▶ _STORED DATA_:

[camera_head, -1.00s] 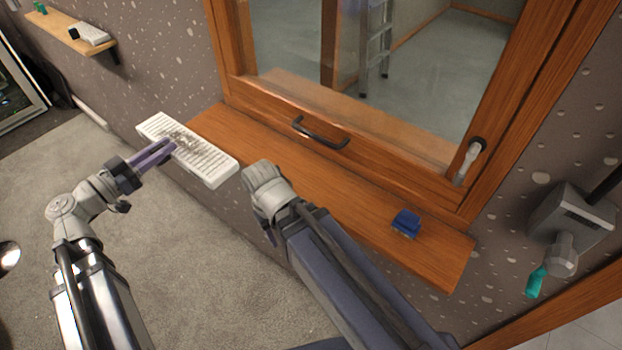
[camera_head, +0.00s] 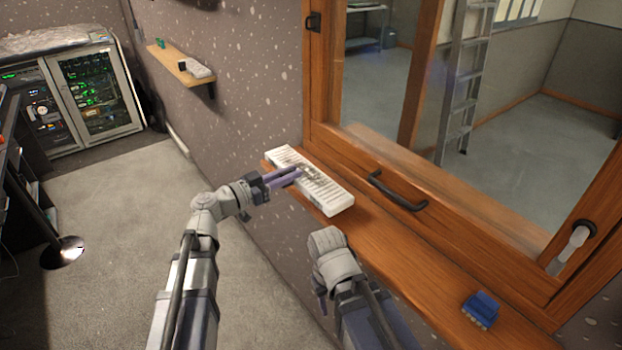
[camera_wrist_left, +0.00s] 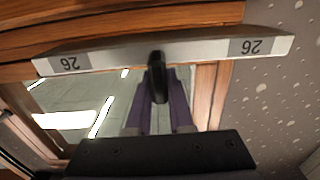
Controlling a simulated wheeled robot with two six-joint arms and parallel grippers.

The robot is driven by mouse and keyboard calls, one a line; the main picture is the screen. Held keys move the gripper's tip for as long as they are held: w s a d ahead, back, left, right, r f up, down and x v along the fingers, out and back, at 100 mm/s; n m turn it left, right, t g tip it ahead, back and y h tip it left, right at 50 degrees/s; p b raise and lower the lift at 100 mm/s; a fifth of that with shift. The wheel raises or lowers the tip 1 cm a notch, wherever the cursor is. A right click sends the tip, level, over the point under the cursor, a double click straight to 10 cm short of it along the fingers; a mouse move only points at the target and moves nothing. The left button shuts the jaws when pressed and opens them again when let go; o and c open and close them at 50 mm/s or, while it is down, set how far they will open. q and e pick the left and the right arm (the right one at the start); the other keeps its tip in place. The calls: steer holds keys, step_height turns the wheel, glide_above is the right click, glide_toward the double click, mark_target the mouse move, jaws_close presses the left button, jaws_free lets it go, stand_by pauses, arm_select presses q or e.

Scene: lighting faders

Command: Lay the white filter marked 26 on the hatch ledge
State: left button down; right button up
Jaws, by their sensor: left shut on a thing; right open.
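The white filter (camera_head: 312,182) is a long slatted bar. My left gripper (camera_head: 290,175) is shut on it near its middle. It lies across the left end of the wooden hatch ledge (camera_head: 415,258) in the head view; whether it touches the ledge or hangs just above it I cannot tell. In the left wrist view the filter's edge (camera_wrist_left: 195,51) shows the number 26 upside down at both ends. My right gripper (camera_head: 320,296) points down in front of the ledge, mostly hidden by its own wrist, and holds nothing that I can see.
A blue block (camera_head: 481,308) sits towards the right of the ledge. The wooden hatch frame with a black handle (camera_head: 397,192) stands behind the ledge. A small wall shelf (camera_head: 180,66) with small items is at the back left. The ledge's middle is clear.

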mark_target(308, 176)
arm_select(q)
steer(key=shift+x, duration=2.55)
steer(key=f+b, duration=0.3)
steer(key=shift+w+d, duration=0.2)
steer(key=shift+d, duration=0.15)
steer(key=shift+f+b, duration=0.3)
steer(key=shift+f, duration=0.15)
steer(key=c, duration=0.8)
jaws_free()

▶ _PROBLEM_: Transcribe the material exactly, keeping every word and none of the pictures.

▶ _ANSWER TO THIS EXERCISE_:
[camera_head, -1.00s] 
[camera_head, +0.00s] 
[camera_wrist_left, +0.00s] 
Controlling a simulated wheeled robot with two six-joint arms and parallel grippers.

The robot is driven by mouse and keyboard calls, one a line; the main picture is the screen. Held keys move the gripper's tip for as long as they are held: w s a d ahead, back, left, right, r f up, down and x v along the fingers, out and back, at 100 mm/s; n m turn it left, right, t g tip it ahead, back and y h tip it left, right at 50 degrees/s; p b raise and lower the lift at 100 mm/s; a fifth of that with shift. The wheel raises or lowers the tip 1 cm a notch, wherever the cursor is. A right click sends the tip, level, over the point under the cursor, a double click straight to 10 cm short of it along the fingers; a mouse move only points at the target and moves nothing. The left button shuts the jaws when pressed and opens them again when let go; o and c open and close them at 50 mm/s or, while it is down, set how far they will open. q and e pick the left and the right arm (the right one at the start); the other keeps its tip in place. The calls: steer holds keys, step_height turns the wheel, glide_above is the right click, glide_toward the double click, mark_target the mouse move, jaws_close presses the left button, jaws_free lets it go, stand_by pauses, arm_select presses q or e.

Scene: lighting faders

Command: Lay the white filter marked 26 on the hatch ledge
State: left button down; right button up
Jaws, by their sensor: left shut on a thing; right open.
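The white filter (camera_head: 312,182) is a long slatted bar. My left gripper (camera_head: 290,175) is shut on it near its middle. It lies across the left end of the wooden hatch ledge (camera_head: 415,258) in the head view; whether it touches the ledge or hangs just above it I cannot tell. In the left wrist view the filter's edge (camera_wrist_left: 195,51) shows the number 26 upside down at both ends. My right gripper (camera_head: 320,296) points down in front of the ledge, mostly hidden by its own wrist, and holds nothing that I can see.
A blue block (camera_head: 481,308) sits towards the right of the ledge. The wooden hatch frame with a black handle (camera_head: 397,192) stands behind the ledge. A small wall shelf (camera_head: 180,66) with small items is at the back left. The ledge's middle is clear.

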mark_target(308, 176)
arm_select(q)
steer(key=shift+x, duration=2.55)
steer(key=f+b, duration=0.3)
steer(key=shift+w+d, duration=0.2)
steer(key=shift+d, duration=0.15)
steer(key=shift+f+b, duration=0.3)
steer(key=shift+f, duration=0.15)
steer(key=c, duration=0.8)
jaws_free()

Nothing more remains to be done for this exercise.